Physical Plant Landscape and Construction Services staff have been working with Michael Smith, program director with the UMass Transportation Center, on introducing the use of salt brine as a roadways anti-icing agent. Smith gave multiple training workshops to the staff as the brine pilot program was set up and the correct equipment was acquired. 

On Saturday, Physical Plant Landscape Services staff began a pilot program to treat campus roads and sidewalks using a brine solution of rock salt and water. A tank installed on the back of the road- and sidewalk- sanders sprays the brine solution in advance of a snowstorm. The goals are to reduce the amount of salt used and to slow the bonding of snow and ice to the hard-scape surfaces. This preventative process protects against ice formation, but uses only one-quarter of the salt normally used. This salt brine pilot program is one of many tools we have in our toolbox to respond to snow events.   
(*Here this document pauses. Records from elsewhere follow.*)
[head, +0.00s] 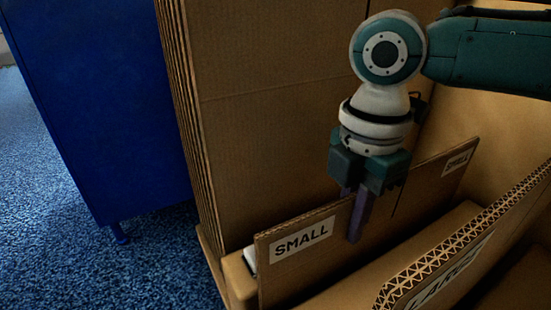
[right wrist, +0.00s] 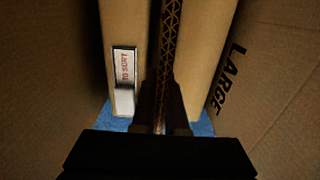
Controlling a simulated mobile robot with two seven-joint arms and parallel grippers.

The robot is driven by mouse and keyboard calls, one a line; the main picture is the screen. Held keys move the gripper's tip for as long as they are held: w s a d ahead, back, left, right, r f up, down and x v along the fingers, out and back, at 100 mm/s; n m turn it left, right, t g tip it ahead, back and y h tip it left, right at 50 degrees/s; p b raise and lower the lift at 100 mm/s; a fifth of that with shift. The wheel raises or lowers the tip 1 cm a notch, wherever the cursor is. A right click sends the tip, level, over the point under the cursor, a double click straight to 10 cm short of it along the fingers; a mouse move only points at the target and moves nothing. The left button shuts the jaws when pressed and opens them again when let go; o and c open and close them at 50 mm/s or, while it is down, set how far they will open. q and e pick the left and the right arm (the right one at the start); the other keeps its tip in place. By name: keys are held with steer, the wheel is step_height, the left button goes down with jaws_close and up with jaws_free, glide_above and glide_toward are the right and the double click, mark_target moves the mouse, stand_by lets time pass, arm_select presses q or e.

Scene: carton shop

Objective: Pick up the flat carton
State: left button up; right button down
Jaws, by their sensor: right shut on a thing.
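A flat brown carton (head: 330,258) marked SMALL stands on edge in the head view, between a tall stack of cardboard and a panel marked LARGE. My right gripper (head: 355,212) comes down from above with one finger on each side of the carton's top edge, shut on it. In the right wrist view the carton's corrugated edge (right wrist: 170,45) runs between the fingers of my right gripper (right wrist: 160,110). The carton's lower part is hidden. My left gripper is not in view.
Tall cardboard sheets (head: 265,110) stand close behind the carton. The LARGE panel (head: 470,240) stands in front, at the right. A TO SORT label (right wrist: 124,68) shows in the right wrist view. A blue cabinet (head: 105,100) and blue carpet (head: 60,215) lie at the left.

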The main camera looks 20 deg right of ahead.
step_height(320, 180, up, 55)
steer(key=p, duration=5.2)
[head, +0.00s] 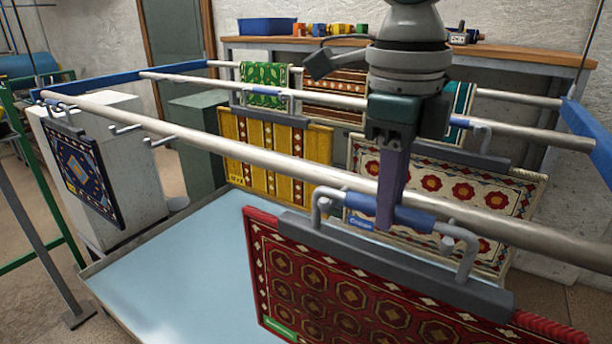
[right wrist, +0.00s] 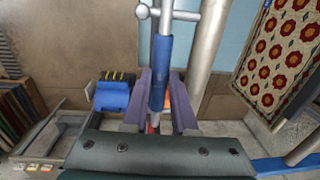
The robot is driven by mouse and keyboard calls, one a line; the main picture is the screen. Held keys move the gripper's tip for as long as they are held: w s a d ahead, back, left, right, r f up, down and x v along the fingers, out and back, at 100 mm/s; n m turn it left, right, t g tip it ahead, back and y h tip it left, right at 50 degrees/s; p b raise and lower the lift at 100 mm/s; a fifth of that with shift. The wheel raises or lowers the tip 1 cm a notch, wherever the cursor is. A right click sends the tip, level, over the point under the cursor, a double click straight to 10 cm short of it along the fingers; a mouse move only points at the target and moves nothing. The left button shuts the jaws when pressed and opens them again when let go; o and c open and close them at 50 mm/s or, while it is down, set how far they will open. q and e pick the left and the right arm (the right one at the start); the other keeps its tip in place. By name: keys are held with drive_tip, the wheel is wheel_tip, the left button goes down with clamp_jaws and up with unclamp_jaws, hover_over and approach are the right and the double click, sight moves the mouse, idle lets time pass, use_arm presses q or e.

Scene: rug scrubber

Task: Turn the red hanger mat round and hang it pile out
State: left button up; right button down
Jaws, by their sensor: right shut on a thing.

The salt brine pre-treats hardscape whenever the road temperatures are predicted to drop below freezing, even when there is no snow or ice in the immediate weather forecast. The brine liquid is placed with precision on the roadway in small streams across one driving lane at a time. We will have the opportunity to provide pre-treatment at the earliest stage of a winter event.

Reducing the amount of rock salt on campus lessens environmental and infrastructure impacts to the campus landscape and hardscape and adds a useful tool to the snow response toolbox.